God was in Arequipa during those two weeks without running water. He was there in the fly-infested kitchen. He was there in the frustration and the humor and the prayers that felt ridiculous even as I prayed them.
And He's here now, with this one fly that won't leave.
The question isn't whether God can do miracles. He absolutely can. He removed every single fly from Pharaoh's house. He can certainly handle my kitchen.
The question is: Can I trust Him even when He doesn't?
Can I rest in His love even when the small irritations remain? Can I learn to see His hand in the gradual solutions rather than demand the instant ones?
That's the real work. That's the real exodus, from a heart that demands immediate answers to one that trusts God's timing and methods, even when they look different from what we asked for.
So yes, Lord, if You're taking requests, I'd still love for that fly to leave.
But if You're not, I'm learning to be okay with that too.
Because Your grace is enough. Even in fly-infested kitchens. Even in houses without running water. Even when the miracle looks different from what we expected.
And honestly? That's a better exodus than fly-free living ever could be.
FAQ
Does God care about small problems like flies?
Yes. Jesus said not even a sparrow falls without your Father knowing it. If He cares about sparrows, He cares about flies and running water and all the small irritations that make up our daily lives. Nothing is too small for Him.

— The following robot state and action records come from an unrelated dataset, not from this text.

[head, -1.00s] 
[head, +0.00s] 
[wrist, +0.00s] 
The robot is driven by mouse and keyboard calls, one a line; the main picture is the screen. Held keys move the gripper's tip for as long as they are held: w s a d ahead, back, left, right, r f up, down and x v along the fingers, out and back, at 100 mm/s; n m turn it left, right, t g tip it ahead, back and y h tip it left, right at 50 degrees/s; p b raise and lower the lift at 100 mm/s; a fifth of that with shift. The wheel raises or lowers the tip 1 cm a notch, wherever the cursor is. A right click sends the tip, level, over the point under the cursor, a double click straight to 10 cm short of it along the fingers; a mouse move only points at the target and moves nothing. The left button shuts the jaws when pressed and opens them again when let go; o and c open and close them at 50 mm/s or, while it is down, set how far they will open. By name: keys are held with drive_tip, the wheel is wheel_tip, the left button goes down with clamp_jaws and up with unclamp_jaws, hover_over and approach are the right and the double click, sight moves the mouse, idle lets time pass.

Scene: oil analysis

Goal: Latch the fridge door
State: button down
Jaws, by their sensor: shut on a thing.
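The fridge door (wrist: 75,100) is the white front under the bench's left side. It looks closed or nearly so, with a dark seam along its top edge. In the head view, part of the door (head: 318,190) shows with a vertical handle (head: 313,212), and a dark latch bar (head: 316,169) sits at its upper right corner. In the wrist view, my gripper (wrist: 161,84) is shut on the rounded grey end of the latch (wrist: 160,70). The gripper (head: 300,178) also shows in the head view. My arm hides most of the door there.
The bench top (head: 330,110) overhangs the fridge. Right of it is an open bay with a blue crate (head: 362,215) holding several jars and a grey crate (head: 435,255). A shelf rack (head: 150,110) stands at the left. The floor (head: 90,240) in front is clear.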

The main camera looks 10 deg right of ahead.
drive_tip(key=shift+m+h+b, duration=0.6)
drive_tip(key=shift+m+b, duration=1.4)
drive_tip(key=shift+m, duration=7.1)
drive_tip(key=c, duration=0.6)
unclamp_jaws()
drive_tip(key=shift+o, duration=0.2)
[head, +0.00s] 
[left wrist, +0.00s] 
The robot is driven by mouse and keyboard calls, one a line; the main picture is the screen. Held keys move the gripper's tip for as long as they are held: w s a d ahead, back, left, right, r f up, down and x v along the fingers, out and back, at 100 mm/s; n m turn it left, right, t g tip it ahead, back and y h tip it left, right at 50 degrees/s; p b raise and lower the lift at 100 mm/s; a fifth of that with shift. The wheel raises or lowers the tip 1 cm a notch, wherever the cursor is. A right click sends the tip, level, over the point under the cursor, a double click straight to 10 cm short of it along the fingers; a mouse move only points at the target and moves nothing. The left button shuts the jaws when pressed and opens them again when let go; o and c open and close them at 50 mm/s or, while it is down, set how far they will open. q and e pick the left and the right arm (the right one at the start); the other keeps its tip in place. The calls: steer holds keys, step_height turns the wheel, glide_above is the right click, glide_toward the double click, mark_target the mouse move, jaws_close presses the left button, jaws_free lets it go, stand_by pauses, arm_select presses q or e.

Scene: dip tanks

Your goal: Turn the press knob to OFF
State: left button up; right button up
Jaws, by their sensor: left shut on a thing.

Why doesn't God always answer prayers the way we want?
Because He's God and we're not. His ways are higher than ours, and sometimes the answer we want isn't the answer we need. The refining that happens in the waiting is often more valuable than the instant solution would have been.
What do I do when I feel like my prayers aren't being answered?
Keep praying. Keep trusting. Remember that delay isn't denial. And look for the ways God might already be answering that you haven't noticed yet. Sometimes the answer looks different than we expected.